В Париже я познакомился и с Жоховым и нашел в нем довольно милого, по многим вопросам, петербургского чиновника, пишущего в газетах, довольно речистого и начитанного в чисто петербургских интересах, но совсем не "звезду", без широкого литературного, философского и даже публицистического образования. Я водил его по Парижу, как раньше редактора "Русского инвалида", и полковник, при всей офицерской складке, и то оказывался нисколько не менее развитым, чем этот передовик "Санкт-Петербургских ведомостей". Корш называл Жохова "мой приятель", и видно было, что он о нем очень высокого мнения.
У Благосветлова, как я сказал выше, были постоянные сношения с Эли Реклю. Оба брата, а также и Наке, называли его "Blago" и считали едва ли не самым радикальным русским журналистом.
Ко мне он обратился прямо, в тоне самого бывалого редактора-издателя, с предложением дать в его "Дело" повесть. Это была та вещь, которая появилась у него под заглавием "По-американски".
В Благосветлове все было очень своеобразно: и наружность, и тон, и язык, и манеры.
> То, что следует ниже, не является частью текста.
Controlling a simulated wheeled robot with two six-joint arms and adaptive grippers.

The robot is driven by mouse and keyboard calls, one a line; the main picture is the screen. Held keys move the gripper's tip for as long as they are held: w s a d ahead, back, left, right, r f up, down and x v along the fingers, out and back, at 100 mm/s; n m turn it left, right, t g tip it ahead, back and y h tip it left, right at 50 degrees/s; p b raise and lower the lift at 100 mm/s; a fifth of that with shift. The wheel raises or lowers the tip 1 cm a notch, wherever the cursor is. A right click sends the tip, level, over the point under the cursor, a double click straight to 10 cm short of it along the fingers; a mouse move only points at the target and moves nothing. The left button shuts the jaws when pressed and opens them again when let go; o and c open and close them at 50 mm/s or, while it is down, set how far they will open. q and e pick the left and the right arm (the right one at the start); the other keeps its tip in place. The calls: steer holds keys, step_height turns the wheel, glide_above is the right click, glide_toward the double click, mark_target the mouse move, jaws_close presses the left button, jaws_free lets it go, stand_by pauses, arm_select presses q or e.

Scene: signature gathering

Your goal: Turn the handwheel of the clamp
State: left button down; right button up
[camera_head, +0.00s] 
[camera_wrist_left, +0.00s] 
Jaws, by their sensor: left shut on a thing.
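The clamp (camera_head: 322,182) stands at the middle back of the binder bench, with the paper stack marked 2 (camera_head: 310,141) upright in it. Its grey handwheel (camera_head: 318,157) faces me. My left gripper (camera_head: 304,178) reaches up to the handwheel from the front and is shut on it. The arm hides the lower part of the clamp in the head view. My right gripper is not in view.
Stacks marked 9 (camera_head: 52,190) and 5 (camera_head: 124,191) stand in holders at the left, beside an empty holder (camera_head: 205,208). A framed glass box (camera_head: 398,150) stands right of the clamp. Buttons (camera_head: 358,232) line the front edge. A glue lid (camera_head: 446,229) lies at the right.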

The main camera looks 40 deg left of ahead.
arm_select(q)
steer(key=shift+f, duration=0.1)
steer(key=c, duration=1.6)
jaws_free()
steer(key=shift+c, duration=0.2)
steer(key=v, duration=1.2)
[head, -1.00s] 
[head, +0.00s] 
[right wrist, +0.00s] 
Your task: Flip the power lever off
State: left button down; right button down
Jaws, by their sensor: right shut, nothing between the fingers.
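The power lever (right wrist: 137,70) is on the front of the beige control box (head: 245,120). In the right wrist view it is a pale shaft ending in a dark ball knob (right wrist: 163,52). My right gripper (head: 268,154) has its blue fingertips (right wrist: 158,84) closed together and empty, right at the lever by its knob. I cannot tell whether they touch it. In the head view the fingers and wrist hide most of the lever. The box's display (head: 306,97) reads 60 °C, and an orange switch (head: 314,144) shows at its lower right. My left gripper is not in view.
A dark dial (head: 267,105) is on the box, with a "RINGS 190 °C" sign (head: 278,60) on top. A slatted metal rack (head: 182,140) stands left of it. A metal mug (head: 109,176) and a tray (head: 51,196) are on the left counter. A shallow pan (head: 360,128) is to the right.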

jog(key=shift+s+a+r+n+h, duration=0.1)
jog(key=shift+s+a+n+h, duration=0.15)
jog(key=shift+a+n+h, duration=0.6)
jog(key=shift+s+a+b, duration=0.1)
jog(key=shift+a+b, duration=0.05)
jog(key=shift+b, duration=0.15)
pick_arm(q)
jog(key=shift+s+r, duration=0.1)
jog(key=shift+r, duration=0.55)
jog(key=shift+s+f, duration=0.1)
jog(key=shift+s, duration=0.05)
Если он был из "духовного" звания, то этого нельзя было сразу подметить в нем, но учитель в нем сразу чувствовался из тогдашних радикалов.
Благосветлов попал в Лондоне в домашние учителя, в семейство Герцена; но он сумел, вернувшись в Петербург, сделаться "persona grata" у графа Кушелева-Безбородко и после редакторства "Русского слова" сделаться издателем сначала его, а потом "Дела".
С ним я вошел в более продолжительное знакомство, когда сам вернулся в Россию в январе 1871 года.